While Lars Toomre at Toomre Capital Markets LLC was preparing the following post about Lehman Brothers being concerned about its liquidity amidst the Bear Stearns liquidity fallout, the United States Federal Reserve has stepped forward to attempt to settle the Capital Markets ahead of Monday's possible St. Patrick's Day Massacre. Specifically, the Federal Reserve has done the following:

  1. Immediately cut the primary lending rate from 3.50% to 3.25%, and
  2. Authorized the New York Federal Reserve Bank to create a new lending program for primary dealers to provide funding for those involved in the securitization markets.

This second step clearly is intended to keep the likes of Morgan Stanley, Merrill Lynch, Goldman Sachs and Lehman Brothers liquid in the event that the critical repurchase market seizes up further (like it was starting to do on last Thursday and Friday).

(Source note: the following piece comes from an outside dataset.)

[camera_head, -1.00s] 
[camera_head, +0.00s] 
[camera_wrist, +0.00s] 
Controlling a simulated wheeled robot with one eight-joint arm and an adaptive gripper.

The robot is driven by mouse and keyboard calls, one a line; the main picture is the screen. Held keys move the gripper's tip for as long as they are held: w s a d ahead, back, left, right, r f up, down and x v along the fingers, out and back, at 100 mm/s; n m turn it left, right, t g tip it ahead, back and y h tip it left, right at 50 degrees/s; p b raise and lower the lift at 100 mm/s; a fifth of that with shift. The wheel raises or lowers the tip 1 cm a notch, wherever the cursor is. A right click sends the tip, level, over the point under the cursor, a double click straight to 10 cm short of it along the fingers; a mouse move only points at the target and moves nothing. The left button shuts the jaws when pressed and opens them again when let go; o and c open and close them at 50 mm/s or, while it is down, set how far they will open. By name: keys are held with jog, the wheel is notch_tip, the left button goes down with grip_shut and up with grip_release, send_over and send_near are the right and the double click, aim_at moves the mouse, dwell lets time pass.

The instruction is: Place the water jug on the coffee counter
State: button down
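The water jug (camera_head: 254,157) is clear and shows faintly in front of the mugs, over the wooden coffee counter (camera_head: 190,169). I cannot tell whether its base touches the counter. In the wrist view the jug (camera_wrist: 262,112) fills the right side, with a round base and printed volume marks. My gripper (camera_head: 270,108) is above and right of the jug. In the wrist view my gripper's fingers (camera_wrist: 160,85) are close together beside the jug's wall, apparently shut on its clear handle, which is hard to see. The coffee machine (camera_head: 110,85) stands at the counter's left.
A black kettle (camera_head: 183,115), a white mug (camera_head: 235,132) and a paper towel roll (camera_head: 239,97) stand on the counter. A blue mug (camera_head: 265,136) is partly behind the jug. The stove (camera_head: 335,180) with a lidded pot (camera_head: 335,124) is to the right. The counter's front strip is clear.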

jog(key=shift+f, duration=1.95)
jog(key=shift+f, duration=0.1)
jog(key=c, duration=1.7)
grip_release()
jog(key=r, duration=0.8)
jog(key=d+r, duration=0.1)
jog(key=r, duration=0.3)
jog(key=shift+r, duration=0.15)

This second move likely will somewhat ease the pressure that the major investment banks were going to be feeling on Monday morning. The critical question is Will this be enough in a world where the markets truly go to an all sellers state???

The press release from the Federal Reserve reads as follows:

The Federal Reserve on Sunday announced two initiatives designed to bolster market liquidity and promote orderly market functioning. Liquid, well-functioning markets are essential for the promotion of economic growth.

First, the Federal Reserve Board voted unanimously to authorize the Federal Reserve Bank of New York to create a lending facility to improve the ability of primary dealers to provide financing to participants in securitization markets. This facility will be available for business on Monday, March 17. It will be in place for at least six months and may be extended as conditions warrant. Credit extended to primary dealers under this facility may be collateralized by a broad range of investment-grade debt securities. The interest rate charged on such credit will be the same as the primary credit rate, or discount rate, at the Federal Reserve Bank of New York.

Second, the Federal Reserve Board unanimously approved a request by the Federal Reserve Bank of New York to decrease the primary credit rate from 3-1/2 percent to 3 1/4 percent, effective immediately.

This step lowers the spread of the primary credit rate over the Federal Open Market Committee's target federal funds rate to 1/4 percentage point. The Board also approved an increase in the maximum maturity of primary credit loans to 90 days from 30 days.